### EXERCISE DETAILS
Whenever a line below holds the word "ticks", copy that line.

··· DATA PROVIDED

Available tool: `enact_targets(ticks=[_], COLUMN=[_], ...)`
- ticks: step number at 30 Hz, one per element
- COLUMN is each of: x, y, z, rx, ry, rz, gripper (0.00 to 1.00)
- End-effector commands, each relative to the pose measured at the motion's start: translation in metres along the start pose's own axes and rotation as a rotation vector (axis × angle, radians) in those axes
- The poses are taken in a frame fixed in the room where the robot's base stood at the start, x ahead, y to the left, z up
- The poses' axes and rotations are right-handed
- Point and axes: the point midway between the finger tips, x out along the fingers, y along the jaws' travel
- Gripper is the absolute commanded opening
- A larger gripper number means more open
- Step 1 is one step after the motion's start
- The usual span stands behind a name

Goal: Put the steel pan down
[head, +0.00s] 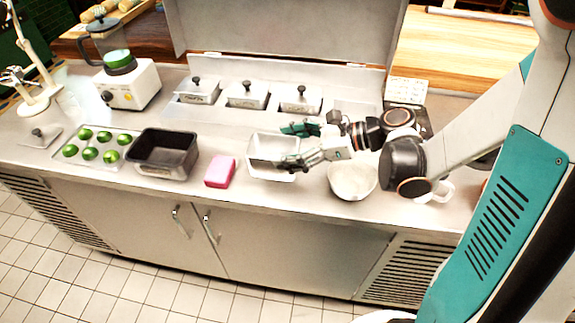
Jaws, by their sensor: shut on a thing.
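The steel pan (262,155) is a light grey, rectangular, open container on the right half of the counter. My gripper (289,148) is at its right side, one finger near its back right corner and the other at its front right edge. The gripper is shut on the pan. The pan looks level and empty. I cannot tell whether its base touches the counter or is slightly above it. The gripper hides part of its right side.
A pink block (220,171) and a dark loaf tin (165,154) stand left of the pan. A pale bowl (352,181) is close on the right. Lidded inset pans (246,95) line the back.

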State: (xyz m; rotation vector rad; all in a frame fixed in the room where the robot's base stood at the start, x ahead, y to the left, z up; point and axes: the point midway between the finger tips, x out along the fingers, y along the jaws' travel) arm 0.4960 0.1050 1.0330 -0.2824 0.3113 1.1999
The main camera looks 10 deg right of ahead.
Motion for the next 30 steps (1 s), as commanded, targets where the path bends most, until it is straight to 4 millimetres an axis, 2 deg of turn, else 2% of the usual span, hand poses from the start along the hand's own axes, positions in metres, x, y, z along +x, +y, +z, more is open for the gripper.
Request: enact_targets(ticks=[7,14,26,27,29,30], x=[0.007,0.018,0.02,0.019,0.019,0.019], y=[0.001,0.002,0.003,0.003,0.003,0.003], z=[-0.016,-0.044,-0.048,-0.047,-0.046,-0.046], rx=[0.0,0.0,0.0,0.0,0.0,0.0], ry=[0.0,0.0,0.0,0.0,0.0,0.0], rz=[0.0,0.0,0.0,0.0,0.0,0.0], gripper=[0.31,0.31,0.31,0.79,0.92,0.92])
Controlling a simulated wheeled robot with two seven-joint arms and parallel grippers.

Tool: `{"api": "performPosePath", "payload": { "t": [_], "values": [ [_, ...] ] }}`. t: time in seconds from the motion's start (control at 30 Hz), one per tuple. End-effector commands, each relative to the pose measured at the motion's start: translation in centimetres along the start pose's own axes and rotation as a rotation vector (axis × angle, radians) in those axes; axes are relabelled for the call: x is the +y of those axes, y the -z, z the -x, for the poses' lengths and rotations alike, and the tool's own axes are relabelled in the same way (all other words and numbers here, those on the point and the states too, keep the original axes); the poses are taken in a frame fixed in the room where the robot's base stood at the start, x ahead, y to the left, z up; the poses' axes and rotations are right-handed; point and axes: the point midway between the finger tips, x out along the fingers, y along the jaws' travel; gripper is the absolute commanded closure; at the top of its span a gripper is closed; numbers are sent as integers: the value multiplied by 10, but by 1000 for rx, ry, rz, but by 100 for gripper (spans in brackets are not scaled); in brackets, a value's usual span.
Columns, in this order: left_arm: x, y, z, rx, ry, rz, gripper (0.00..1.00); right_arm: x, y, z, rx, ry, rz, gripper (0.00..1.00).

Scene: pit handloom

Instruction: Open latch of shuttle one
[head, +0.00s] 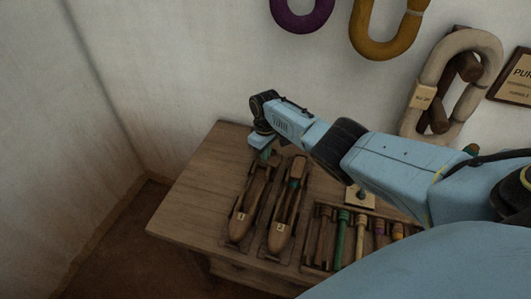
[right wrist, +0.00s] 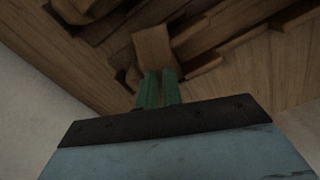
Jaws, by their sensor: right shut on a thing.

······

### FINAL ANSWER
Available tool: `enact_targets(ticks=[_], COLUMN=[_], ...)`
- ticks: step number at 30 Hz, one per element
Request: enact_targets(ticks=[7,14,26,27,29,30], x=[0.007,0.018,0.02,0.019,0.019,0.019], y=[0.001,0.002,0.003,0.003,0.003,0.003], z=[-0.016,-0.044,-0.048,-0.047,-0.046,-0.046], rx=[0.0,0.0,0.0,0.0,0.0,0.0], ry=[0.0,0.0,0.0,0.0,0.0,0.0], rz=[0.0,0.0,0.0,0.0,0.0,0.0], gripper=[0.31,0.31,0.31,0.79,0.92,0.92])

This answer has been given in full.